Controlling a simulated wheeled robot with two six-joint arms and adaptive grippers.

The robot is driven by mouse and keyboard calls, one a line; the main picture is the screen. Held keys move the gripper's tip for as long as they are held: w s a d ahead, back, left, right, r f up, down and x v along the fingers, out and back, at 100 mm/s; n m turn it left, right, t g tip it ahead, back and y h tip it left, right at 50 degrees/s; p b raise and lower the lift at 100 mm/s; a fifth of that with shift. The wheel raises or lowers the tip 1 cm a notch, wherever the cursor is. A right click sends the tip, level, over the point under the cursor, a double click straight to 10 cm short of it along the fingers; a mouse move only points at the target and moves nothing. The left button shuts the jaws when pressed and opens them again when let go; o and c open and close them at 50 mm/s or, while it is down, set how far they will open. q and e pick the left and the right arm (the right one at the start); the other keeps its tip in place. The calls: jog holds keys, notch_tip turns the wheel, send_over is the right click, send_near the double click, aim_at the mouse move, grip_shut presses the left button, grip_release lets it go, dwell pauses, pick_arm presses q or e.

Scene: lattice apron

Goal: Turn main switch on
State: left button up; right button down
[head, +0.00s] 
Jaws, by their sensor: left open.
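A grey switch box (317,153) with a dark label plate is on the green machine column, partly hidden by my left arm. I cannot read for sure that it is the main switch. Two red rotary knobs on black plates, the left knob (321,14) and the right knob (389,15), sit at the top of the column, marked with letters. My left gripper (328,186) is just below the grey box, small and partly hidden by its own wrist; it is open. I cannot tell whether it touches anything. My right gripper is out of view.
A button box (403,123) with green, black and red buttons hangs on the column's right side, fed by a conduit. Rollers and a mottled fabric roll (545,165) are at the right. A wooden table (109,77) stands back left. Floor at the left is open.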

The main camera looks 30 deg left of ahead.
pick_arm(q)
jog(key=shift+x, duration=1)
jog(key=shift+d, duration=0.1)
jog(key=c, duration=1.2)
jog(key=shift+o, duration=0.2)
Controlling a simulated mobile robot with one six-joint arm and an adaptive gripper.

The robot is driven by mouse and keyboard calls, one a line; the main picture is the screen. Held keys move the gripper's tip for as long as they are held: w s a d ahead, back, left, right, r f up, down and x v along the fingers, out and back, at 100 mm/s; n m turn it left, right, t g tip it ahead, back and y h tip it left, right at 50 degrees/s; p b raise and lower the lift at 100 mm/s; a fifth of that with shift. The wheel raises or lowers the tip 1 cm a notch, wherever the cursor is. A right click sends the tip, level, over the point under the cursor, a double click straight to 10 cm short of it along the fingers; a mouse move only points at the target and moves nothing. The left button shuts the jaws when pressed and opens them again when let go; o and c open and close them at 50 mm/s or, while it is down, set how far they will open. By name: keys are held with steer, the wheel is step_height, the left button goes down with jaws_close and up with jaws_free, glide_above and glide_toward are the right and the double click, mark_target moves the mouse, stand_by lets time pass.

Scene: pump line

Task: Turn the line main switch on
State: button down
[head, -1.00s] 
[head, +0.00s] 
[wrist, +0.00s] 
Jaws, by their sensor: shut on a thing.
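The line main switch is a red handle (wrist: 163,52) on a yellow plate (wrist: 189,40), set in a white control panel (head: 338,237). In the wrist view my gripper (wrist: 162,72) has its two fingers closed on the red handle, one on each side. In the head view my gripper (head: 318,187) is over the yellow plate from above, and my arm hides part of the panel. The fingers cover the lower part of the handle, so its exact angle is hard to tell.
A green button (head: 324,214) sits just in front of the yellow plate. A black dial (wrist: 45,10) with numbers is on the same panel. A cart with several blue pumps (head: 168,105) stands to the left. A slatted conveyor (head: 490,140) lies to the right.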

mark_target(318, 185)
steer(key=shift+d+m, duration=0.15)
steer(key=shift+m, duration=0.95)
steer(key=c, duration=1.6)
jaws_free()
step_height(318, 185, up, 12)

----

◆ The task ◆
Give the entries once more, exactly as they appear.

◆ Expected output ◆
Controlling a simulated wheeled robot with two six-joint arms and adaptive grippers.

The robot is driven by mouse and keyboard calls, one a line; the main picture is the screen. Held keys move the gripper's tip for as long as they are held: w s a d ahead, back, left, right, r f up, down and x v along the fingers, out and back, at 100 mm/s; n m turn it left, right, t g tip it ahead, back and y h tip it left, right at 50 degrees/s; p b raise and lower the lift at 100 mm/s; a fifth of that with shift. The wheel raises or lowers the tip 1 cm a notch, wherever the cursor is. A right click sends the tip, level, over the point under the cursor, a double click straight to 10 cm short of it along the fingers; a mouse move only points at the target and moves nothing. The left button shuts the jaws when pressed and opens them again when let go; o and c open and close them at 50 mm/s or, while it is down, set how far they will open. q and e pick the left and the right arm (the right one at the start); the other keeps its tip in place. The calls: jog holds keys, notch_tip turns the wheel, send_over is the right click, send_near the double click, aim_at the mouse move, grip_shut presses the left button, grip_release lets it go, dwell pauses, pick_arm presses q or e.

Scene: lattice apron

Goal: Turn main switch on
State: left button up; right button down
[head, +0.00s] 
Jaws, by their sensor: left open.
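A grey switch box (317,153) with a dark label plate is on the green machine column, partly hidden by my left arm. I cannot read for sure that it is the main switch. Two red rotary knobs on black plates, the left knob (321,14) and the right knob (389,15), sit at the top of the column, marked with letters. My left gripper (328,186) is just below the grey box, small and partly hidden by its own wrist; it is open. I cannot tell whether it touches anything. My right gripper is out of view.
A button box (403,123) with green, black and red buttons hangs on the column's right side, fed by a conduit. Rollers and a mottled fabric roll (545,165) are at the right. A wooden table (109,77) stands back left. Floor at the left is open.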

The main camera looks 30 deg left of ahead.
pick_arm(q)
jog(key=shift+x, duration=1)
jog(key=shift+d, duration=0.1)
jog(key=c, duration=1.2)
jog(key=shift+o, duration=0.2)
Controlling a simulated mobile robot with one six-joint arm and an adaptive gripper.

The robot is driven by mouse and keyboard calls, one a line; the main picture is the screen. Held keys move the gripper's tip for as long as they are held: w s a d ahead, back, left, right, r f up, down and x v along the fingers, out and back, at 100 mm/s; n m turn it left, right, t g tip it ahead, back and y h tip it left, right at 50 degrees/s; p b raise and lower the lift at 100 mm/s; a fifth of that with shift. The wheel raises or lowers the tip 1 cm a notch, wherever the cursor is. A right click sends the tip, level, over the point under the cursor, a double click straight to 10 cm short of it along the fingers; a mouse move only points at the target and moves nothing. The left button shuts the jaws when pressed and opens them again when let go; o and c open and close them at 50 mm/s or, while it is down, set how far they will open. By name: keys are held with steer, the wheel is step_height, the left button goes down with jaws_close and up with jaws_free, glide_above and glide_toward are the right and the double click, mark_target moves the mouse, stand_by lets time pass.

Scene: pump line

Task: Turn the line main switch on
State: button down
[head, -1.00s] 
[head, +0.00s] 
[wrist, +0.00s] 
Jaws, by their sensor: shut on a thing.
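The line main switch is a red handle (wrist: 163,52) on a yellow plate (wrist: 189,40), set in a white control panel (head: 338,237). In the wrist view my gripper (wrist: 162,72) has its two fingers closed on the red handle, one on each side. In the head view my gripper (head: 318,187) is over the yellow plate from above, and my arm hides part of the panel. The fingers cover the lower part of the handle, so its exact angle is hard to tell.
A green button (head: 324,214) sits just in front of the yellow plate. A black dial (wrist: 45,10) with numbers is on the same panel. A cart with several blue pumps (head: 168,105) stands to the left. A slatted conveyor (head: 490,140) lies to the right.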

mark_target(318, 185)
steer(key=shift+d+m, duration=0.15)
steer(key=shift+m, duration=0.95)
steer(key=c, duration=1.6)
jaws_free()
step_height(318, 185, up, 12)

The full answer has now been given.